2. Querer estar acima dos outros é uma qualidade da natureza humana. As pessoas querem aparecer. E para poder aparecer, justificam-se a si mesmas e julgam e condenam os outros. Quanto mais as pessoas procuram ser as tais, tanto mais passam a desprezar os outros.

Jesus não traz uma justiça que julga, mas que liberta, que salva, que é carregada pela misericórdia de Deus. A justiça de Deus não produz separação, mas comunhão. Na misericórdia de Deus ninguém quer ser mais do que o outro, pois todos vivem da qualidade misericordiosa de Deus. A sua misericórdia proíbe o julgar, condenar. Ela coloca o amor, o perdão e a salvação como norma de sua ação.


3. Esta misericórdia cria uma nova visão. Usando a figura do argueiro e da trave, Jesus mostra o absurdo quando pessoas se comparam. É lógico que cada um procura tirar vantagem para si nesta comparação e se vê sempre melhor do que o outro. Nesta situação a misericórdia de Deus aponta para mim e mostra-me o quanto sou errado no meu proceder, apontando para a trave no meu olho. Só quem aprender a ver a sua própria vida pela misericórdia de Deus, poderá ajudar outros a afastar o argueiro dos seus olhos.
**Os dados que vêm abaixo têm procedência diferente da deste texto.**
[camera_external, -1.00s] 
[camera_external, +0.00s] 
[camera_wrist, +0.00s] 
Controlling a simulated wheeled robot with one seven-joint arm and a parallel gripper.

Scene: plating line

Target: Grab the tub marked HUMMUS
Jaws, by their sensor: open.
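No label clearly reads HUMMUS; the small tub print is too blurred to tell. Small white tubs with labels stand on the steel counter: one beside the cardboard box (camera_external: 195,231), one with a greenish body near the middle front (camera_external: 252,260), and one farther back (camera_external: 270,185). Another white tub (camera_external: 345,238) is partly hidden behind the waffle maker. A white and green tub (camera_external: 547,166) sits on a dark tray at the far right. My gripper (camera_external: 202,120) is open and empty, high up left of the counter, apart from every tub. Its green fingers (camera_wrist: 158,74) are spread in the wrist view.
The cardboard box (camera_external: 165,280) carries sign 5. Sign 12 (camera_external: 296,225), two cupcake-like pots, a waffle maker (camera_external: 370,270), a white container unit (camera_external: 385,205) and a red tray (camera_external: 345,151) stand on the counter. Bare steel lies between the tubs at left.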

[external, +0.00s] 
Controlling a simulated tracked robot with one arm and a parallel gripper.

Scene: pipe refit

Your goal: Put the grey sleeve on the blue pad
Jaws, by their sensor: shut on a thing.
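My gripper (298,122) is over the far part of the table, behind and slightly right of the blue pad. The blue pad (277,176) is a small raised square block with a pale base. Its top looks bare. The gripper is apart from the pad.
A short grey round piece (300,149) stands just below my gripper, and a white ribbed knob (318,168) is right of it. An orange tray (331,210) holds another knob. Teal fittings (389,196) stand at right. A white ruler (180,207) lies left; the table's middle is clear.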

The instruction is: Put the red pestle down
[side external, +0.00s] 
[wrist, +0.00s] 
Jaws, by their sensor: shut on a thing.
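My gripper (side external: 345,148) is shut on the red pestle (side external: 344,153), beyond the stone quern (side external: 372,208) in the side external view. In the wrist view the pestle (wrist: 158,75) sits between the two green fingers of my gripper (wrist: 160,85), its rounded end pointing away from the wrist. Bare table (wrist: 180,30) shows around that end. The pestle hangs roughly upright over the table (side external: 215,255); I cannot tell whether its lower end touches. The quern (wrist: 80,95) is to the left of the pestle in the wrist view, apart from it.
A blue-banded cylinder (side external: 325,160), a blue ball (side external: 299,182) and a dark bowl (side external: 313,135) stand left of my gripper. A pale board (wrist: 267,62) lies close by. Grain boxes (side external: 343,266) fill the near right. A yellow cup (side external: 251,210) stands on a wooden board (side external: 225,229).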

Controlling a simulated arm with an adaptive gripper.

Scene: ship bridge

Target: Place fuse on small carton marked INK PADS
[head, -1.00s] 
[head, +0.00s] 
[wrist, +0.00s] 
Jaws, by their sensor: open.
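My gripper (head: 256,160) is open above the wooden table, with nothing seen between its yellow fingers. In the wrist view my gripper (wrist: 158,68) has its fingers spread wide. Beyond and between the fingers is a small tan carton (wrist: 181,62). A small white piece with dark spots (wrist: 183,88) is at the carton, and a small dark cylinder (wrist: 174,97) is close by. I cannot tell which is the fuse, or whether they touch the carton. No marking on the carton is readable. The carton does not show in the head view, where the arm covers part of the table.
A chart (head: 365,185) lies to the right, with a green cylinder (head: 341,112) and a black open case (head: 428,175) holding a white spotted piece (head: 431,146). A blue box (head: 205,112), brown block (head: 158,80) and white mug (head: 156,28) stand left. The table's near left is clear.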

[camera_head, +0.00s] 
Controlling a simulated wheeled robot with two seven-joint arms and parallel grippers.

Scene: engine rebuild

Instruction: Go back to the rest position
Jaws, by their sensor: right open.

Sem esta nova visão a pessoa permanece cega.

4. As colocações anteriores não descartam a possibilidade de apontar para as pessoas que vivem erradamente. Mas cada um, ao julgar, deverá sempre ter presente que está no mesmo barco e sujeito aos mesmos erros, e que só pela misericórdia de Deus pode haver um relacionamento sadio para com os outros.

Esta solidariedade de culpa cria uma nova comunhão. Não está um acima do outro, mas um ao lado do outro. Partindo desta crítica misericordiosa, que descobre os erros e os aponta, mas que não condena, vamos andar com o outro o seu caminho nesta vida.

VI — Sugestão para prédica

Introdução: Falar sobre a pessoa humana, que não foi criada para viver só, mas em sociedade. Ninguém é uma ilha, mas parte de um continente. Partindo daí surge a pergunta sobre como lidamos um com o outro — com aqueles que são diferentes do que nós na sua raça, na sua religião, na sua posição social. O que podemos ser para os outros, partindo da misericórdia de Deus? O que os outros podem ver e perceber em nós quando convivem conosco?

A vida dos cristãos é a Bíblia dos descrentes. E este livro é lido criticamente. Como agimos, uns com os outros? Quando vivemos na misericórdia de Deus? Jesus nos deu o exemplo nas suas palavras e atitudes. Quem vive no poder de Cristo, espalhará a misericórdia recebida.
Como isto pode acontecer?

1. Quem vive da misericórdia de Deus não pode julgar e condenar — Não se trata aqui do julgamento no tribunal, mas do conviver diário. Trata-se da conhecida figura das gavetas. É o perigo que cada pessoa enfrenta de classificar os outros e engavetá-los. Um ditado neste sentido: É mais fácil passar um camelo pelo fundo da agulha do que libertar alguém que foi engavetado por nossos julgamentos. Este tipo de julgamento farisaico destrói a comunhão. Quem recebeu e experimentou a misericórdia de Deus e não a pratica, desliga-se novamente desta misericórdia e passa a ser julgado por Deus.

2. Quem vive da misericórdia de Deus aprende a ver os outros com novos olhos — Quanto à figura do argueiro e da trave devo estar consciente de que eu preciso mudar antes de querer mudar os outros. A misericórdia de Deus tem o efeito de fazer cada um olhar primeiro para si mesmo e reconhecer a própria fraqueza. Pois só vendo a mim mesmo nos meus erros é que terei compaixão para com o outro. Quem age na misericórdia recebida, será rico em ter compaixão com os outros, será rico em amor e bondade.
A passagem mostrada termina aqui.